# START OF Excerpted records
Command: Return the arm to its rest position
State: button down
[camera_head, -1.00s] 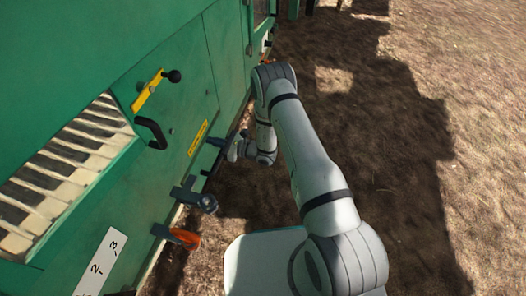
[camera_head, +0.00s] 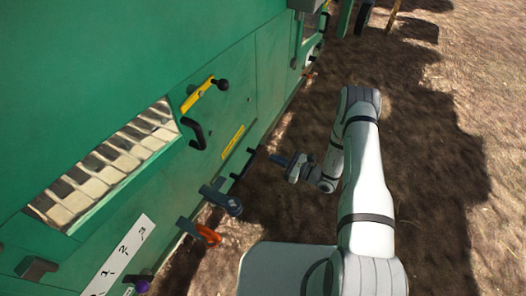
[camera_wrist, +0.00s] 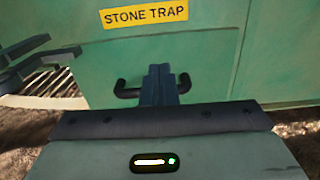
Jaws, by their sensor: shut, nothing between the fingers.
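My gripper (camera_head: 279,159) is at the end of my bent arm, low beside the green machine (camera_head: 255,90) in the head view. Its fingers point left toward the machine's lower edge, with a gap between. In the wrist view my gripper (camera_wrist: 159,72) has its two dark fingers together, with nothing held. Behind the fingers is a dark handle (camera_wrist: 126,90) on the green panel, under a yellow "STONE TRAP" label (camera_wrist: 144,15). The fingers hide the handle's middle.
A yellow lever (camera_head: 197,95), a black handle (camera_head: 195,133), a grey lever (camera_head: 222,201) and an orange piece (camera_head: 208,234) stick out from the machine. Shaded bare ground (camera_head: 425,190) lies open to the right.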

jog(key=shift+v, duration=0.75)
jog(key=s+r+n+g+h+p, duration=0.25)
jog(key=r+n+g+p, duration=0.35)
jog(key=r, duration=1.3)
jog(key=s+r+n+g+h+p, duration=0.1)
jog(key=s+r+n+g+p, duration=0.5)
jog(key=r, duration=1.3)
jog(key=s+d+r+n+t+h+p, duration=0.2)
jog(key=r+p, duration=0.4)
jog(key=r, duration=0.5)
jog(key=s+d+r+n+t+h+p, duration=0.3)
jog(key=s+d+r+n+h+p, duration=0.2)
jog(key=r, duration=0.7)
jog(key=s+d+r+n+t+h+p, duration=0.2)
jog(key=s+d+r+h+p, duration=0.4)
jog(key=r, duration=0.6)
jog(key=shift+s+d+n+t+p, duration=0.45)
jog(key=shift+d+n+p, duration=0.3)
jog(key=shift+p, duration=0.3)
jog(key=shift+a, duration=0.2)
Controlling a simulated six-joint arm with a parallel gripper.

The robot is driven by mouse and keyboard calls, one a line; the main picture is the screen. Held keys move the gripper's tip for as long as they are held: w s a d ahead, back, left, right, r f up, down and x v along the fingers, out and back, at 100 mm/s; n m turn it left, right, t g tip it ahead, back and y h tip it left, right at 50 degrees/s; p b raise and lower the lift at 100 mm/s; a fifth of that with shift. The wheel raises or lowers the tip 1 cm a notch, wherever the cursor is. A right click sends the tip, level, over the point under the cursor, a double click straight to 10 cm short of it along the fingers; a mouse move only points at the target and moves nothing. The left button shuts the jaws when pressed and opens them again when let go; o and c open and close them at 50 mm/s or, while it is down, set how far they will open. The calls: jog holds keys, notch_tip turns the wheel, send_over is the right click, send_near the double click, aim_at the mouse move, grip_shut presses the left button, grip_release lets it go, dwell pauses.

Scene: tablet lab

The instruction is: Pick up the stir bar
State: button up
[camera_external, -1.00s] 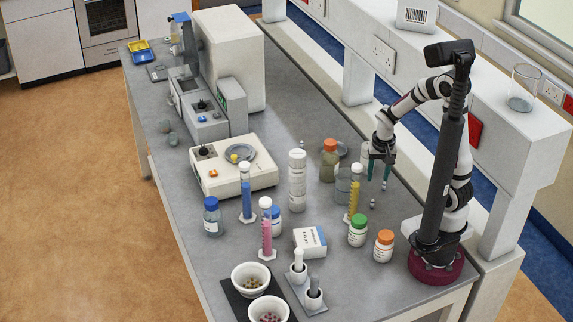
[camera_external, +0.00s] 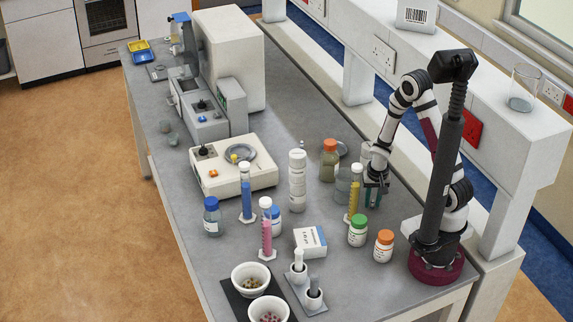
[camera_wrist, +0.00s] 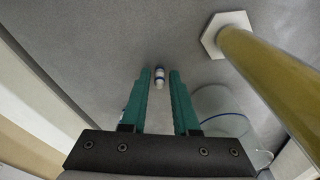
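The stir bar (camera_wrist: 159,77) is a small white capsule with a blue band, on the grey bench in the wrist view. It appears between the tips of my two teal fingers, with gaps at both sides. My gripper (camera_wrist: 160,76) is open and empty, pointing down. In the external view my gripper (camera_external: 373,204) is low over the bench, right of the yellow cylinder. I cannot make out the stir bar there. How far the fingertips are above the bench is hard to tell.
A cylinder of yellow liquid (camera_external: 353,200) stands close on the left of my gripper; in the wrist view it looms at right (camera_wrist: 270,62). A clear beaker (camera_wrist: 222,105) is beside the right finger. Green-capped (camera_external: 358,232) and orange-capped (camera_external: 383,247) bottles stand nearer the camera.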

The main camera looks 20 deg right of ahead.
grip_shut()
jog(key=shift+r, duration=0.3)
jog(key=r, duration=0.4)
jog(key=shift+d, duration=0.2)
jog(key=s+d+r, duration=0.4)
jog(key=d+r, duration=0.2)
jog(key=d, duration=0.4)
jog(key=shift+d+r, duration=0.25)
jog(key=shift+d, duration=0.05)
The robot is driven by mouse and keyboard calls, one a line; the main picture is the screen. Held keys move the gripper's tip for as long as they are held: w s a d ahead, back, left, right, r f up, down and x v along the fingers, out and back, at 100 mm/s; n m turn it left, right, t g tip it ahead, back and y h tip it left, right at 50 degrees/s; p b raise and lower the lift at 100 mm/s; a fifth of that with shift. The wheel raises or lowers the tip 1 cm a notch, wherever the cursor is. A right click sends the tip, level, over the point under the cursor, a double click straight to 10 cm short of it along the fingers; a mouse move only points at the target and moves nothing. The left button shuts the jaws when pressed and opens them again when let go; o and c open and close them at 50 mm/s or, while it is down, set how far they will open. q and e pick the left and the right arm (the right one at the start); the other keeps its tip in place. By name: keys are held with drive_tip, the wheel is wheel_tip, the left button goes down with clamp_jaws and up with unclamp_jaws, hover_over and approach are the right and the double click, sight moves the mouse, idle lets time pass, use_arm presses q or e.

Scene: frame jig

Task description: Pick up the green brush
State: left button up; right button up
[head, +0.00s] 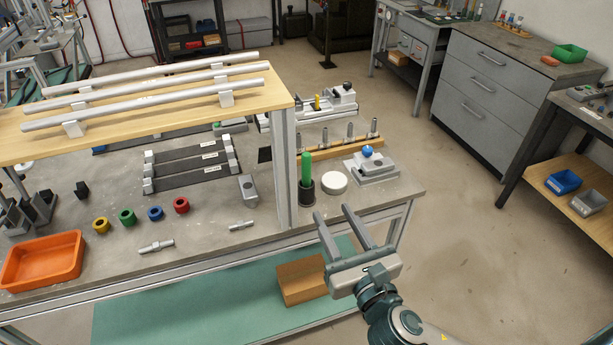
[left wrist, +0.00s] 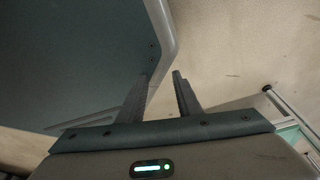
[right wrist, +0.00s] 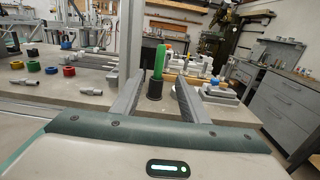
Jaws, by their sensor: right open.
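The green brush (head: 306,168) stands upright in a dark round holder (head: 306,191), near the front right of the bench beside a metal post. Its lower end is hidden in the holder. In the right wrist view the brush (right wrist: 159,60) shows ahead, between the fingers in the picture. My right gripper (head: 332,212) is open and empty, in front of the bench edge and apart from the brush. My left gripper (left wrist: 160,74) shows only in the left wrist view, open with nothing between its fingers, beside a grey panel and over the floor.
A white round disc (head: 334,183) and a grey block with a blue knob (head: 367,152) sit right of the brush. The metal post (head: 285,170) stands close on its left. Coloured rings and an orange tray (head: 42,262) lie farther left. A raised wooden shelf (head: 150,115) holds metal bars.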

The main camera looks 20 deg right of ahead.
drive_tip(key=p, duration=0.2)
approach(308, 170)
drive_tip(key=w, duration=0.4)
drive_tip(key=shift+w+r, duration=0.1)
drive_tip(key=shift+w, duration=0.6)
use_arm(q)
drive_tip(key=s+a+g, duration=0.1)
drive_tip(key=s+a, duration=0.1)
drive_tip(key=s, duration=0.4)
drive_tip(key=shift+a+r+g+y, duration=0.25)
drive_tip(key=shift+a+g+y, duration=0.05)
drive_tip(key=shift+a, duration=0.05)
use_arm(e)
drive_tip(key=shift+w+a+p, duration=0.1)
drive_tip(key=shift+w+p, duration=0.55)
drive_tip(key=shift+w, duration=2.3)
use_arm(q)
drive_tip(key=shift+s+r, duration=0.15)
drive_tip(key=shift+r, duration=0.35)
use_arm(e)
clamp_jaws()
# END OF Excerpted records
== Directions for this task ==
Quote every record above exactly, leaving out the pictures.

== Complete output ==
Command: Return the arm to its rest position
State: button down
[camera_head, -1.00s] 
[camera_head, +0.00s] 
[camera_wrist, +0.00s] 
Jaws, by their sensor: shut, nothing between the fingers.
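My gripper (camera_head: 279,159) is at the end of my bent arm, low beside the green machine (camera_head: 255,90) in the head view. Its fingers point left toward the machine's lower edge, with a gap between. In the wrist view my gripper (camera_wrist: 159,72) has its two dark fingers together, with nothing held. Behind the fingers is a dark handle (camera_wrist: 126,90) on the green panel, under a yellow "STONE TRAP" label (camera_wrist: 144,15). The fingers hide the handle's middle.
A yellow lever (camera_head: 197,95), a black handle (camera_head: 195,133), a grey lever (camera_head: 222,201) and an orange piece (camera_head: 208,234) stick out from the machine. Shaded bare ground (camera_head: 425,190) lies open to the right.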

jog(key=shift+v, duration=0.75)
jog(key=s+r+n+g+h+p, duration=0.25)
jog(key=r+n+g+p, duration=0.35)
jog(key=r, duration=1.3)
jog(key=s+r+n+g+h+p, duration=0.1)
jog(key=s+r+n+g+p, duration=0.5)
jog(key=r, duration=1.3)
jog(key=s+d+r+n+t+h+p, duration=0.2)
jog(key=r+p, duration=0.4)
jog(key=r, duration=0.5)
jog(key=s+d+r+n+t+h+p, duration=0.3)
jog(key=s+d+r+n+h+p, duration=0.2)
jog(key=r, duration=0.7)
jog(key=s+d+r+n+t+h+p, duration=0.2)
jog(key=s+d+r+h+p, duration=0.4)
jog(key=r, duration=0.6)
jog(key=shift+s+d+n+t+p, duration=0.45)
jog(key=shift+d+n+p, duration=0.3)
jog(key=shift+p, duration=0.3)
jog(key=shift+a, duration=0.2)
Controlling a simulated six-joint arm with a parallel gripper.

The robot is driven by mouse and keyboard calls, one a line; the main picture is the screen. Held keys move the gripper's tip for as long as they are held: w s a d ahead, back, left, right, r f up, down and x v along the fingers, out and back, at 100 mm/s; n m turn it left, right, t g tip it ahead, back and y h tip it left, right at 50 degrees/s; p b raise and lower the lift at 100 mm/s; a fifth of that with shift. The wheel raises or lowers the tip 1 cm a notch, wherever the cursor is. A right click sends the tip, level, over the point under the cursor, a double click straight to 10 cm short of it along the fingers; a mouse move only points at the target and moves nothing. The left button shuts the jaws when pressed and opens them again when let go; o and c open and close them at 50 mm/s or, while it is down, set how far they will open. The calls: jog holds keys, notch_tip turns the wheel, send_over is the right click, send_near the double click, aim_at the mouse move, grip_shut presses the left button, grip_release lets it go, dwell pauses.

Scene: tablet lab

The instruction is: Pick up the stir bar
State: button up
[camera_external, -1.00s] 
[camera_external, +0.00s] 
[camera_wrist, +0.00s] 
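The stir bar (camera_wrist: 159,77) is a small white capsule with a blue band, on the grey bench in the wrist view. It appears between the tips of my two teal fingers, with gaps at both sides. My gripper (camera_wrist: 160,76) is open and empty, pointing down. In the external view my gripper (camera_external: 373,204) is low over the bench, right of the yellow cylinder. I cannot make out the stir bar there. How far the fingertips are above the bench is hard to tell.
A cylinder of yellow liquid (camera_external: 353,200) stands close on the left of my gripper; in the wrist view it looms at right (camera_wrist: 270,62). A clear beaker (camera_wrist: 222,105) is beside the right finger. Green-capped (camera_external: 358,232) and orange-capped (camera_external: 383,247) bottles stand nearer the camera.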

The main camera looks 20 deg right of ahead.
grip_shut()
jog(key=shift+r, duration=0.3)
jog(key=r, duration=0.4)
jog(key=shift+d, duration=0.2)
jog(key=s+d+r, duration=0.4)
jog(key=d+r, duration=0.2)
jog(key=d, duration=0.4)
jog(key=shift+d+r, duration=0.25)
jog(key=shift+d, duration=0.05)
The robot is driven by mouse and keyboard calls, one a line; the main picture is the screen. Held keys move the gripper's tip for as long as they are held: w s a d ahead, back, left, right, r f up, down and x v along the fingers, out and back, at 100 mm/s; n m turn it left, right, t g tip it ahead, back and y h tip it left, right at 50 degrees/s; p b raise and lower the lift at 100 mm/s; a fifth of that with shift. The wheel raises or lowers the tip 1 cm a notch, wherever the cursor is. A right click sends the tip, level, over the point under the cursor, a double click straight to 10 cm short of it along the fingers; a mouse move only points at the target and moves nothing. The left button shuts the jaws when pressed and opens them again when let go; o and c open and close them at 50 mm/s or, while it is down, set how far they will open. q and e pick the left and the right arm (the right one at the start); the other keeps its tip in place. By name: keys are held with drive_tip, the wheel is wheel_tip, the left button goes down with clamp_jaws and up with unclamp_jaws, hover_over and approach are the right and the double click, sight moves the mouse, idle lets time pass, use_arm presses q or e.

Scene: frame jig

Task description: Pick up the green brush
State: left button up; right button up
[head, +0.00s] 
[left wrist, +0.00s] 
[right wrist, +0.00s] 
Jaws, by their sensor: right open.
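The green brush (head: 306,168) stands upright in a dark round holder (head: 306,191), near the front right of the bench beside a metal post. Its lower end is hidden in the holder. In the right wrist view the brush (right wrist: 159,60) shows ahead, between the fingers in the picture. My right gripper (head: 332,212) is open and empty, in front of the bench edge and apart from the brush. My left gripper (left wrist: 160,74) shows only in the left wrist view, open with nothing between its fingers, beside a grey panel and over the floor.
A white round disc (head: 334,183) and a grey block with a blue knob (head: 367,152) sit right of the brush. The metal post (head: 285,170) stands close on its left. Coloured rings and an orange tray (head: 42,262) lie farther left. A raised wooden shelf (head: 150,115) holds metal bars.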

The main camera looks 20 deg right of ahead.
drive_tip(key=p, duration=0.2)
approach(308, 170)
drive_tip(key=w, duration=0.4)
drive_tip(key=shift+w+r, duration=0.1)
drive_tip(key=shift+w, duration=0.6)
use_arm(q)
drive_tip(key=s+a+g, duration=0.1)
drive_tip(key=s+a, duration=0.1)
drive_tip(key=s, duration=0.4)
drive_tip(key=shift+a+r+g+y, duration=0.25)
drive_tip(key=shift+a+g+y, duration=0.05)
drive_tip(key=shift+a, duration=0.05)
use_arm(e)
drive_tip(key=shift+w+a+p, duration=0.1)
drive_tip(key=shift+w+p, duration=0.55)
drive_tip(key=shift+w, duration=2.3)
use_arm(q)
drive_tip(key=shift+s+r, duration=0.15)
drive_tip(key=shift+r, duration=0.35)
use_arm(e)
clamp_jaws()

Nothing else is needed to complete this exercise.